#### Stated problem:
Every line below is to be quoted exactly, with nothing added or dropped.

* * *

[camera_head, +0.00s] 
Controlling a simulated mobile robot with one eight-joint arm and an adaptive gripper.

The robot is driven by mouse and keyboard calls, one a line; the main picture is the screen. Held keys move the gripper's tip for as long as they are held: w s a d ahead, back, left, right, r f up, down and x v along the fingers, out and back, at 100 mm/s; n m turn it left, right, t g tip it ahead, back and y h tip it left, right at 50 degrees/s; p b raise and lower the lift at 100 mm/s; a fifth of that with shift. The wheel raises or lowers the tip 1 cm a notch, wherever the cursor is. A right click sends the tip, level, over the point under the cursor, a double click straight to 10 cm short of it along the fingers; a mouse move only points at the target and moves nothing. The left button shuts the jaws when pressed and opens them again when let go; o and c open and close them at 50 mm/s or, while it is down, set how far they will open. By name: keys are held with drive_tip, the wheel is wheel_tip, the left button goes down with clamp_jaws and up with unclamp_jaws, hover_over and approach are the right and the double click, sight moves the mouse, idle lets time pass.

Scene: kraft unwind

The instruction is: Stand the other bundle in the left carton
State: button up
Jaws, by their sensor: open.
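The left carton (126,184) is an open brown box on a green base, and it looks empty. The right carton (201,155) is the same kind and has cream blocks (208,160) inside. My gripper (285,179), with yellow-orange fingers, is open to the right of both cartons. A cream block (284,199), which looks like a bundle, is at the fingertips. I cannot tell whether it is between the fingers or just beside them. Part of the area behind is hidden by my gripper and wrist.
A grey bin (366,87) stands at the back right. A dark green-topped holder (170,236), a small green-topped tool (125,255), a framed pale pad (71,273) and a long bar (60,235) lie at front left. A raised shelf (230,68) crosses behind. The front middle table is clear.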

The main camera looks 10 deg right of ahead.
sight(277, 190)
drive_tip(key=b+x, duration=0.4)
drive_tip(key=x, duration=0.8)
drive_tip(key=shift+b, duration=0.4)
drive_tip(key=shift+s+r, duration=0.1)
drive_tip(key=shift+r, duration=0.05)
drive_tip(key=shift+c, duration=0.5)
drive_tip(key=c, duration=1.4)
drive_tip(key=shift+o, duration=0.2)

* * *

#### Result of this task:
[camera_head, +0.00s] 
Controlling a simulated mobile robot with one eight-joint arm and an adaptive gripper.

The robot is driven by mouse and keyboard calls, one a line; the main picture is the screen. Held keys move the gripper's tip for as long as they are held: w s a d ahead, back, left, right, r f up, down and x v along the fingers, out and back, at 100 mm/s; n m turn it left, right, t g tip it ahead, back and y h tip it left, right at 50 degrees/s; p b raise and lower the lift at 100 mm/s; a fifth of that with shift. The wheel raises or lowers the tip 1 cm a notch, wherever the cursor is. A right click sends the tip, level, over the point under the cursor, a double click straight to 10 cm short of it along the fingers; a mouse move only points at the target and moves nothing. The left button shuts the jaws when pressed and opens them again when let go; o and c open and close them at 50 mm/s or, while it is down, set how far they will open. By name: keys are held with drive_tip, the wheel is wheel_tip, the left button goes down with clamp_jaws and up with unclamp_jaws, hover_over and approach are the right and the double click, sight moves the mouse, idle lets time pass.

Scene: kraft unwind

The instruction is: Stand the other bundle in the left carton
State: button up
Jaws, by their sensor: open.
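The left carton (126,184) is an open brown box on a green base, and it looks empty. The right carton (201,155) is the same kind and has cream blocks (208,160) inside. My gripper (285,179), with yellow-orange fingers, is open to the right of both cartons. A cream block (284,199), which looks like a bundle, is at the fingertips. I cannot tell whether it is between the fingers or just beside them. Part of the area behind is hidden by my gripper and wrist.
A grey bin (366,87) stands at the back right. A dark green-topped holder (170,236), a small green-topped tool (125,255), a framed pale pad (71,273) and a long bar (60,235) lie at front left. A raised shelf (230,68) crosses behind. The front middle table is clear.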

The main camera looks 10 deg right of ahead.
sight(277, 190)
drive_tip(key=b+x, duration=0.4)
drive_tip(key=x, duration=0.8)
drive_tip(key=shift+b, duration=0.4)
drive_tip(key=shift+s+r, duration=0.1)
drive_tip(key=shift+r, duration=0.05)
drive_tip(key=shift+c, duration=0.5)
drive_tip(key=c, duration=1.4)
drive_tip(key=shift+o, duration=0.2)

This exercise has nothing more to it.